*Listed records*
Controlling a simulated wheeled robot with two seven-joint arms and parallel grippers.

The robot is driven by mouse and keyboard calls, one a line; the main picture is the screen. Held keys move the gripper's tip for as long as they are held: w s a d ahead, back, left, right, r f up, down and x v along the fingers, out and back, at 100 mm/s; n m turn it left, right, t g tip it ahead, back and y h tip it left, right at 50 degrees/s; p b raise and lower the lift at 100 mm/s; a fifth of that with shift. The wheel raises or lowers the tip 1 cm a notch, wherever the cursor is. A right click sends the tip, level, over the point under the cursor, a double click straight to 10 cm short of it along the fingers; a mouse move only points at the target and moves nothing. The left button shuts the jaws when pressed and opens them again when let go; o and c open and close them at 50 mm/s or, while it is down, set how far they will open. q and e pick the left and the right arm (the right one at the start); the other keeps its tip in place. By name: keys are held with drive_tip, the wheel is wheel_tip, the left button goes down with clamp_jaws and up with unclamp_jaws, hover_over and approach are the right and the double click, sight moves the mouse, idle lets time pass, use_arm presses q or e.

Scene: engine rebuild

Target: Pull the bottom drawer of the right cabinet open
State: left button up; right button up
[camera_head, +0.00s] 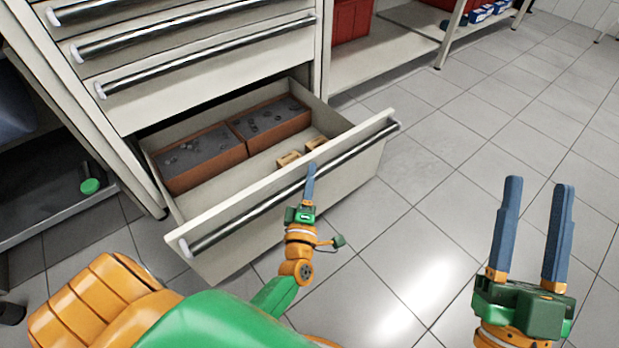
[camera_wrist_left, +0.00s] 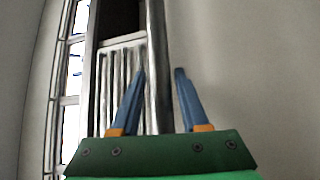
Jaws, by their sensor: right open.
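The bottom drawer (camera_head: 228,220) of the cabinet (camera_head: 215,91) stands pulled well out, above the tiled floor. Its long metal handle (camera_head: 240,218) runs along the front; in the left wrist view the handle (camera_wrist_left: 157,95) passes between the fingers. My left gripper also shows in the wrist view (camera_wrist_left: 160,78). My right gripper (camera_head: 537,185) is open and empty over the floor at the right.
The open drawer holds two brown bins (camera_head: 270,120) of dark parts and small tan pieces (camera_head: 289,159). The drawers above are shut. A shelf with a red bin (camera_head: 350,20) stands behind right. A grey cart shelf (camera_head: 50,210) is at left. Floor on the right is clear.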

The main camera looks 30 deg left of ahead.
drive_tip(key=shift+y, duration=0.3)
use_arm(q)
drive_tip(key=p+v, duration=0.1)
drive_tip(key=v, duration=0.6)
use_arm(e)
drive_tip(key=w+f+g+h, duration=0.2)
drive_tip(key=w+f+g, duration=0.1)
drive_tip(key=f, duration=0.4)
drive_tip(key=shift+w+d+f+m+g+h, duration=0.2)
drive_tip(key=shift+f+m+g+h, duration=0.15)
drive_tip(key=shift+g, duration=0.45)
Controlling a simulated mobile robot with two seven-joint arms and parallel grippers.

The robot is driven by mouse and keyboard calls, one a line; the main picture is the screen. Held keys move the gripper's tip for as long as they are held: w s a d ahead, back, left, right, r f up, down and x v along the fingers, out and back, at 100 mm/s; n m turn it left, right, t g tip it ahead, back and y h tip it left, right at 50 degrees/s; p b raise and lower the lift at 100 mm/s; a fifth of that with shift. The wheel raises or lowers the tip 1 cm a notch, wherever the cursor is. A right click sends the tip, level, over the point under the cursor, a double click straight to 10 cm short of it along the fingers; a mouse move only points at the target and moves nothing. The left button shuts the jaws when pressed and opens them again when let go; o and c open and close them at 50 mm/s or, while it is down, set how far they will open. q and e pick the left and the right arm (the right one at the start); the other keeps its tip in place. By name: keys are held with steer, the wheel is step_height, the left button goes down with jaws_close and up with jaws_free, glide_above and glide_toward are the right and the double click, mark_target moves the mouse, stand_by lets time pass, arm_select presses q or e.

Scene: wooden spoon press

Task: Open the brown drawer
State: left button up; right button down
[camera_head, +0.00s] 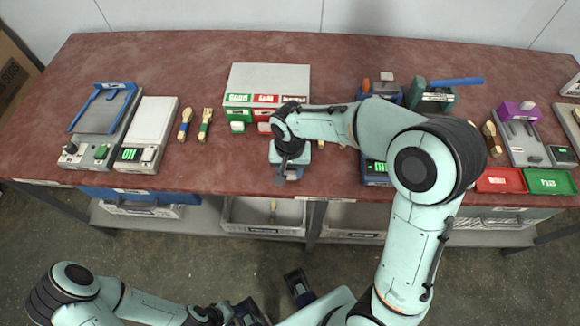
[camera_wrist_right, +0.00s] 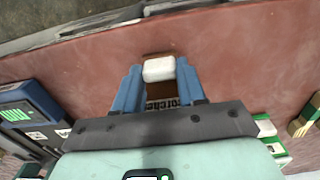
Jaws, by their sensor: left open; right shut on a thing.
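A grey cabinet (camera_head: 268,78) stands at the middle of the table, with green, red and brown labels on its front. The brown label (camera_head: 295,98) is at its right end; my right arm hides most of the brown drawer. My right gripper (camera_head: 290,172) is in front of the cabinet, pointing down. In the right wrist view, its blue fingers are shut on a white handle block (camera_wrist_right: 158,69), with a dark label reading "Scorched" (camera_wrist_right: 166,103) behind. My left gripper (camera_head: 250,310) is open and empty, low before the table.
Green (camera_head: 237,127) and red (camera_head: 264,128) drawers sit left of the brown one. A device with a green display (camera_head: 375,170) stands right of my right gripper. Table in front of the cabinet's left side is clear.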

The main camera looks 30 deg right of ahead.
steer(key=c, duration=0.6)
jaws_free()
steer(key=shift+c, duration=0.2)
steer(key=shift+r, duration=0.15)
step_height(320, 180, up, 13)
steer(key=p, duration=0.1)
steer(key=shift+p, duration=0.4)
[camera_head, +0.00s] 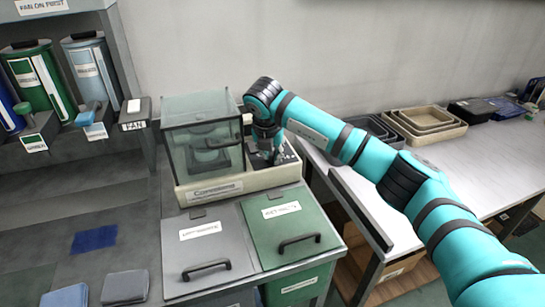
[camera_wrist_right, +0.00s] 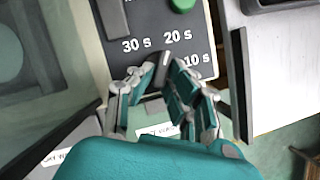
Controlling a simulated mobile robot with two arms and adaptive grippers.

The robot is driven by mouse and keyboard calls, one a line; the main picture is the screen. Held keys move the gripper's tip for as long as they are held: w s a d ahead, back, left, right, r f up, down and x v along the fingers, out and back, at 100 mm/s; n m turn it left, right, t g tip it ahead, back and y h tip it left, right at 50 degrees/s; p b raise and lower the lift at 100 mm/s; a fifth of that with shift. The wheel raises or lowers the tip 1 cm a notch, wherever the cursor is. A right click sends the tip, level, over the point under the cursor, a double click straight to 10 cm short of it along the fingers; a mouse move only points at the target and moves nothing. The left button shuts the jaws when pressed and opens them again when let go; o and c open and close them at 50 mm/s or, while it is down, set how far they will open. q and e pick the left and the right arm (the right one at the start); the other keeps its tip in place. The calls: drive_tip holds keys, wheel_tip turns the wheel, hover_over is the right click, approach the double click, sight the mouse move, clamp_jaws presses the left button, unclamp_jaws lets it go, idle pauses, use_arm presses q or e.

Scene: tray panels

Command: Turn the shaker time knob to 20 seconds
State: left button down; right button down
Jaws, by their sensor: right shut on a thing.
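The shaker's control panel (camera_wrist_right: 140,22) is dark with white marks 30 s, 20 s and 10 s. The dark time knob (camera_wrist_right: 161,75) sits below these marks. Its narrow end points up in the picture, just under the left part of the 20 s mark; its exact setting is hard to tell. My right gripper (camera_wrist_right: 162,66) is shut on the knob, one finger on each side, hiding much of it. In the head view the right gripper (camera_head: 268,150) reaches down to the panel beside the clear shaker box (camera_head: 202,140). My left gripper is not in view.
A green button (camera_wrist_right: 183,5) and a grey slider-like part (camera_wrist_right: 113,18) are on the panel. Grey (camera_head: 205,258) and green (camera_head: 290,232) lidded bins stand in front. A bench (camera_head: 440,165) with trays lies at right, under my right arm.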

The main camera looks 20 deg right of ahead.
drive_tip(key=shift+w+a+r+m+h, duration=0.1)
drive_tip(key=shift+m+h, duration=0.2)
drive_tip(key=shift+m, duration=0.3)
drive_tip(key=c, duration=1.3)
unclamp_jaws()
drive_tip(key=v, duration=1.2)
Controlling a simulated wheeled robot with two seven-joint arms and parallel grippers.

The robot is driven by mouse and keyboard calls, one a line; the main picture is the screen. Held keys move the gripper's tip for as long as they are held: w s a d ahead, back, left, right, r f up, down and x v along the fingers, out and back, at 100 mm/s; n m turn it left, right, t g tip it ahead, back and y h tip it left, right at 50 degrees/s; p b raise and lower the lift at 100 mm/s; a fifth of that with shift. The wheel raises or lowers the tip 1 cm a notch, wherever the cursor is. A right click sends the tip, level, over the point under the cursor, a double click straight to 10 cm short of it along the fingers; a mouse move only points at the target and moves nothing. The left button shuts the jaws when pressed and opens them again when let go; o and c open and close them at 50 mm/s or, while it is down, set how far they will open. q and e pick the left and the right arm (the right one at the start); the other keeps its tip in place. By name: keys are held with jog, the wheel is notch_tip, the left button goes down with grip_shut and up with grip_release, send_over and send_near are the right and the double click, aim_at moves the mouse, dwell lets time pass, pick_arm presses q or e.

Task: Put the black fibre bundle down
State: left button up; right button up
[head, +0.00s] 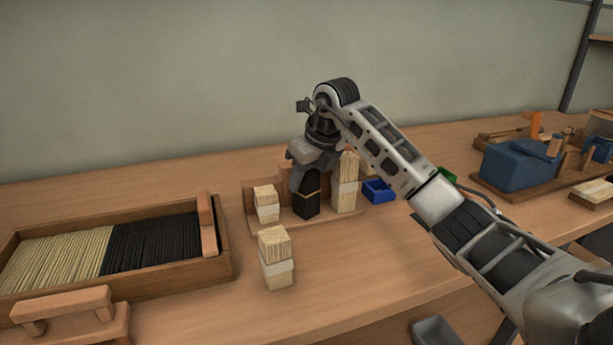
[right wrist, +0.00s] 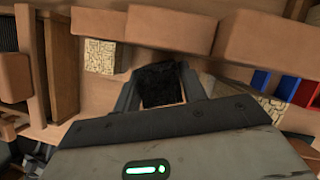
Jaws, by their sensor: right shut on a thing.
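The black fibre bundle (head: 306,206) is upright in the wooden stand (head: 250,208), between two pale bundles. My right gripper (head: 306,184) comes down on it from above and is shut on it. In the right wrist view the dark top of the black bundle (right wrist: 160,85) shows between the two fingers (right wrist: 160,92). A pale bundle (head: 265,203) stands to its left and a taller pale bundle (head: 345,183) to its right. The bundle's foot looks at the stand's base, but I cannot tell whether it bears on it. My left gripper is not in view.
Another pale bundle (head: 275,257) stands on the table in front of the stand. A wooden tray (head: 226,265) of pale and black fibres is at the left. A blue bin (head: 379,191) is right of the stand, and a blue machine (head: 520,165) is farther right.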

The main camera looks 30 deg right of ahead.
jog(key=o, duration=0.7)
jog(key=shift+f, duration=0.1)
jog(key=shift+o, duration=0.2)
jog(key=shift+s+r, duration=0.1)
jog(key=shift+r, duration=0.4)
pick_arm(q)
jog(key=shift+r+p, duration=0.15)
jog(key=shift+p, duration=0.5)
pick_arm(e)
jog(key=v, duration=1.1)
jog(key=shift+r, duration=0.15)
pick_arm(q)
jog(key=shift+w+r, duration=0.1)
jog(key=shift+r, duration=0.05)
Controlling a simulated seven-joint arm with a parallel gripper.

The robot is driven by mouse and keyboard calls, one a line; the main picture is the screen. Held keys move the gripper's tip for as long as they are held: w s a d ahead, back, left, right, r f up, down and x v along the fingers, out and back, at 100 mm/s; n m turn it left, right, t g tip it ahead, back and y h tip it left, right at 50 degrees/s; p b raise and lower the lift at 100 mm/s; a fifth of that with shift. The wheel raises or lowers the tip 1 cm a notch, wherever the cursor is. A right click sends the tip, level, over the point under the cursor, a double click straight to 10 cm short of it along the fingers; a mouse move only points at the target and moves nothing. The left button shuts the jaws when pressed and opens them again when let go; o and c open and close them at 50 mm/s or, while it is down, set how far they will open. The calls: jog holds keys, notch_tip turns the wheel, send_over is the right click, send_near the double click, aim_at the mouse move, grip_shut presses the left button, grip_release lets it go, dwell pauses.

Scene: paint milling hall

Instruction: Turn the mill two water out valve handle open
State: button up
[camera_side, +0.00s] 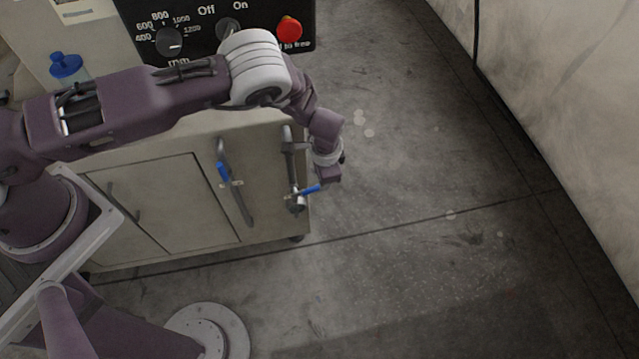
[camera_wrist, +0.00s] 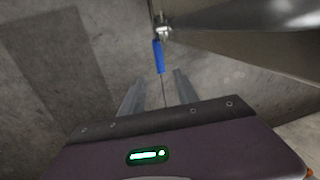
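A blue valve handle (camera_side: 311,190) sticks out to the right, across the right-hand pipe (camera_side: 291,165) on the cabinet's front. In the wrist view this blue handle (camera_wrist: 158,56) extends from a metal valve body (camera_wrist: 162,30) toward my gripper (camera_wrist: 158,88). My gripper is open and empty, its two grey fingers apart. The handle's tip lies just ahead of the gap between the fingers, with no visible grip. In the side view my gripper (camera_side: 327,177) is right of the handle, and its fingers are hard to make out. No valve label is readable.
A second pipe (camera_side: 242,200) to the left carries a blue handle (camera_side: 223,172) lying roughly along it. The cabinet (camera_side: 150,205) has a control panel (camera_side: 195,25) with dials and a red button (camera_side: 289,29). Floor right of the cabinet is clear. A pale wall (camera_side: 570,120) stands far right.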

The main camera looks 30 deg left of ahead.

*Aim of the exercise*
Say how many lines in the records contain the string "State", and say nothing else.

*Solved exercise*
5